Outra reclamação vem do setor calçadista, cuja participação no mercado internacional vem minguando a cada ano. No primeiro semestre deste ano, a indústria exportou 30% menos, e a expectativa para o segundo semestre não é das melhores, segundo o presidente da Associação Brasileira das Indústrias de Calçados (Abicalçados), Heitor Klein. "Para nós, o câmbio é uma variável muito importante. Hoje ela já não compensa mais outros fatores de competitividade deficientes no Brasil, como é o caso da carga tributária e da infraestrutura."
Além da queda do dólar, a volatilidade da moeda tem causado enormes prejuízos para os exportadores, diz o vice-presidente da Associação de Comércio Exterior do Brasil (AEB), José Augusto de Castro. Isso porque as empresas não sabem qual cotação usar para fechar seus contratos.
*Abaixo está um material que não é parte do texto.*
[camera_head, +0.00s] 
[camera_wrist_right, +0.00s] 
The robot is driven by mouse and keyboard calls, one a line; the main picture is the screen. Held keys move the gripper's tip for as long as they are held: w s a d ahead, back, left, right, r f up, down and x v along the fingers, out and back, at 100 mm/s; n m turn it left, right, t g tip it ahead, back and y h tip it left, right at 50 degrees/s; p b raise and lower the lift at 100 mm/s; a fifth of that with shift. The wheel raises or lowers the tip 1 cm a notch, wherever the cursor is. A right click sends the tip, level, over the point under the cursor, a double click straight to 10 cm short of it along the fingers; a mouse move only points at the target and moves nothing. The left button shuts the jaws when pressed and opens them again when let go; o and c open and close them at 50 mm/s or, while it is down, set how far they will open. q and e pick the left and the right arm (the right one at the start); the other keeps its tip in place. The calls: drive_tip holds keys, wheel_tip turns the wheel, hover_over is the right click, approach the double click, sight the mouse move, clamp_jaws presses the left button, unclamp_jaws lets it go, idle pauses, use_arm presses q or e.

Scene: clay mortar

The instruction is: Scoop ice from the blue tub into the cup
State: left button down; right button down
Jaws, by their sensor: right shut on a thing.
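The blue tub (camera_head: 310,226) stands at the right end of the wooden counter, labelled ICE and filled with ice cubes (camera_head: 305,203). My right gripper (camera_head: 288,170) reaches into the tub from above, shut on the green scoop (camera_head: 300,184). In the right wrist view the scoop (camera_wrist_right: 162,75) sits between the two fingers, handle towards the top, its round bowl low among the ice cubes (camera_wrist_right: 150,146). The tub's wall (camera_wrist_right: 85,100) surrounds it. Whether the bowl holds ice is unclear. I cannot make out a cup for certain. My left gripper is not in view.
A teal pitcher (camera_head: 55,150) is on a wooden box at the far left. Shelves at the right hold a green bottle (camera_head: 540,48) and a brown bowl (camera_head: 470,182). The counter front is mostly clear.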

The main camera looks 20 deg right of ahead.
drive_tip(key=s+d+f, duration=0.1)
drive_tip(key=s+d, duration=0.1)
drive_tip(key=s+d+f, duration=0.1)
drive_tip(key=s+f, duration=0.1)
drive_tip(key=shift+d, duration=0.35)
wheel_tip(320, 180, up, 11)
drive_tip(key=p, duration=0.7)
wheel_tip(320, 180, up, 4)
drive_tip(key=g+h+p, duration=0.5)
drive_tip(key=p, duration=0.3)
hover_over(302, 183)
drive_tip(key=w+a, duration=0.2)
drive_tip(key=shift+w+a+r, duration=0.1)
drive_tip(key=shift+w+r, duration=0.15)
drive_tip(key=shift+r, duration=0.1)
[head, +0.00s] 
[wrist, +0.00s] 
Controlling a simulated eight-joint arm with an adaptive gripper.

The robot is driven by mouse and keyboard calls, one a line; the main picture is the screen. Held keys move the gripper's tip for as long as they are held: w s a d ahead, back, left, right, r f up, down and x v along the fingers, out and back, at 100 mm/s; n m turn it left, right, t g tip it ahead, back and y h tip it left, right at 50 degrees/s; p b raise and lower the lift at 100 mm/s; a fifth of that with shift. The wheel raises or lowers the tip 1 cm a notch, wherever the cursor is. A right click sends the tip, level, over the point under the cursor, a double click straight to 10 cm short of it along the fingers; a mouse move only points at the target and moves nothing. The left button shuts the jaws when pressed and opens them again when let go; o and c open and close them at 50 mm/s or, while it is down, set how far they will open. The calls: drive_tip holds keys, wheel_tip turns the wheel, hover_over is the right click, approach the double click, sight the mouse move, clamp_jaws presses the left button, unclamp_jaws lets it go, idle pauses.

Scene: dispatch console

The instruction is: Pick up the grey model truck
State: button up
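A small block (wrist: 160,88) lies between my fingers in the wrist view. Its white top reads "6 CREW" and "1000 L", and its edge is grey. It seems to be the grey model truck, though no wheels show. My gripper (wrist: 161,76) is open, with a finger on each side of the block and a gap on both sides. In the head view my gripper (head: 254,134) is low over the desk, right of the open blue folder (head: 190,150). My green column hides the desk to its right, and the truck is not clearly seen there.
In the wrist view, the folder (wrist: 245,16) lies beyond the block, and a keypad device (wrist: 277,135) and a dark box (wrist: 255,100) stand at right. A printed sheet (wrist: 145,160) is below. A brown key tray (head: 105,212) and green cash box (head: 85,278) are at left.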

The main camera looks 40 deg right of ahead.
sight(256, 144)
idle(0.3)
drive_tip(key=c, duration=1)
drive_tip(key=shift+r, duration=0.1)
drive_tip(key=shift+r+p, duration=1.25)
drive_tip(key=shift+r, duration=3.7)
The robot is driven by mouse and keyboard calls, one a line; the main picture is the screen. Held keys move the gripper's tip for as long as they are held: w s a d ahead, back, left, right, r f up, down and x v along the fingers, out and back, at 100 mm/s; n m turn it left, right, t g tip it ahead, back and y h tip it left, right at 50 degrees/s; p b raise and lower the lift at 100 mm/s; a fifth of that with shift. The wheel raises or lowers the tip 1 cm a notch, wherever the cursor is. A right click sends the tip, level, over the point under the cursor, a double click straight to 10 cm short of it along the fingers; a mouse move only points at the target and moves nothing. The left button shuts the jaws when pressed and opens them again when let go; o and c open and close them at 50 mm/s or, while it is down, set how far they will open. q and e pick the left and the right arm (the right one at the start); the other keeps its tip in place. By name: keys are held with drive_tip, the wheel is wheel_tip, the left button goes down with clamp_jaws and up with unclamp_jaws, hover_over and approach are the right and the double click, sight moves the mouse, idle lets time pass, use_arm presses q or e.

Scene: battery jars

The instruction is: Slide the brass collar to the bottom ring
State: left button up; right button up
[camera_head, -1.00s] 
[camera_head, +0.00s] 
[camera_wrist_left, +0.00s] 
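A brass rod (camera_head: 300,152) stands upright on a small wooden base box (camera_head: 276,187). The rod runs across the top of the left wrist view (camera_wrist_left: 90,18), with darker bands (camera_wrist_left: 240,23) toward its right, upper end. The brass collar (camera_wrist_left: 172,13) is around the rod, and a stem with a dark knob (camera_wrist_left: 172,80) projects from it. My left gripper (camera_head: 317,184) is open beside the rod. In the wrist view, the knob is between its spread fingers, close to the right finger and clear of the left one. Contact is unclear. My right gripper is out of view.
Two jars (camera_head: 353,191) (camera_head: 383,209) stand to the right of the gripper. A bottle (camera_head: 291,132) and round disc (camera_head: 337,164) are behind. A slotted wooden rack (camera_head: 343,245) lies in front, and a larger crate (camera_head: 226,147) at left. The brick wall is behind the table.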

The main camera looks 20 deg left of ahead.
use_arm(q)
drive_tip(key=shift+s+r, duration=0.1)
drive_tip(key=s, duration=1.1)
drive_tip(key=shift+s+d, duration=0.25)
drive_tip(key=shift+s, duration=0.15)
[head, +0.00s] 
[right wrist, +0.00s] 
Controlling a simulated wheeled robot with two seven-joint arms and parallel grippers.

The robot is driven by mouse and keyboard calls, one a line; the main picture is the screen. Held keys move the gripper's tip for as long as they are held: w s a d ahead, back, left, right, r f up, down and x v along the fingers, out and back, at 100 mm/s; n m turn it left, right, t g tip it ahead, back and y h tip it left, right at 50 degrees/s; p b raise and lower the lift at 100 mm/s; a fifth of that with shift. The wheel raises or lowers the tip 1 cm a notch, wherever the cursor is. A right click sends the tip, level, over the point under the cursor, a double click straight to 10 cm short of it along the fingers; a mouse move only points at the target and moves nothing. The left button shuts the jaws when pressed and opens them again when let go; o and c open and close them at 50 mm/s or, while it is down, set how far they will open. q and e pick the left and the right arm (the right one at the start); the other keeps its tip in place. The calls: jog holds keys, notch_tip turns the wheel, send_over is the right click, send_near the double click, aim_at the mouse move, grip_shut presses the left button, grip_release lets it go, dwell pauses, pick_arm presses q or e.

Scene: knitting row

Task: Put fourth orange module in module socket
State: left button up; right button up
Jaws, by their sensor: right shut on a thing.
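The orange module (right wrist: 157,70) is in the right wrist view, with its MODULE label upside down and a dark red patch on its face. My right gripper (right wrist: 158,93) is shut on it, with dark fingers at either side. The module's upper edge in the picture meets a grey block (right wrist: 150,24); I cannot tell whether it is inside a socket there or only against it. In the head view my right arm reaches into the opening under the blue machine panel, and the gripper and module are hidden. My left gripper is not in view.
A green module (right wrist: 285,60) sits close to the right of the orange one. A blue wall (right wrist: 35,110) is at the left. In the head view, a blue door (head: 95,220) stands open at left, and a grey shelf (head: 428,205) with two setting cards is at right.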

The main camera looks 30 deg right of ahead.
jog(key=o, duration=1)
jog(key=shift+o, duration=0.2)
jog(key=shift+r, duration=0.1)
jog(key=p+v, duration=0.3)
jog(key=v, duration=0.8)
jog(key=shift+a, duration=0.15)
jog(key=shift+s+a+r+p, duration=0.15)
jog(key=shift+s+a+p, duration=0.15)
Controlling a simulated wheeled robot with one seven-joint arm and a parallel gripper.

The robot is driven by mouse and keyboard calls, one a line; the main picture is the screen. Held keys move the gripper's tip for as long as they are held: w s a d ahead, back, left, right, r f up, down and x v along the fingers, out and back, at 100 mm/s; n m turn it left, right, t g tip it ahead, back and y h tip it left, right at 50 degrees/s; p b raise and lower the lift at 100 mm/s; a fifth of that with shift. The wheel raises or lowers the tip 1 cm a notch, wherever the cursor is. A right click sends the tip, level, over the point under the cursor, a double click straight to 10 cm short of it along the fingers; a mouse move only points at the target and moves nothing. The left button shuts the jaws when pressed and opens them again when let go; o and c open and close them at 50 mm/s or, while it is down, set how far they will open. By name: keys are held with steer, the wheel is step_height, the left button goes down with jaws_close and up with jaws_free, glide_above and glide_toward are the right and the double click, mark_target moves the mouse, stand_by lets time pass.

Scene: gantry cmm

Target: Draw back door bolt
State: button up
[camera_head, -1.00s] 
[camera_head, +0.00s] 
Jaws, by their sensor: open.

Para o diretor adjunto do Departamento de Relações Internacionais e Comércio Exterior da Federação das Indústrias de São Paulo (Fiesp), Ricardo Martins, a situação da indústria nunca foi tão ruim como agora. "Sofremos com o efeito da crise mundial, que reduziu a demanda, e agora com a queda do dólar, que poderia ser um fator de competitividade do País." Na avaliação dele, no entanto, não existe uma grande saída para esse problema.
Hoje, nem mesmo o discurso de redução da taxa de juros para controlar a cotação do dólar pode ser usado, já que a Selic está no menor nível da história, em 8,75% ao ano, e o juro real, em 4,4%. O ex-diretor do Banco Central (BC) José Júlio Senna destaca que a desvalorização do dólar em relação ao real reflete o comportamento da moeda americana no exterior.
"É muito difícil vencer uma tendência de desvalorização lá fora. Não tem jeito. É preciso aceitar", diz Senna. Na opinião dele, há outras maneiras para melhorar a competitividade do Brasil, como a redução da carga tributária e dos custos logísticos, além do investimento no capital humano.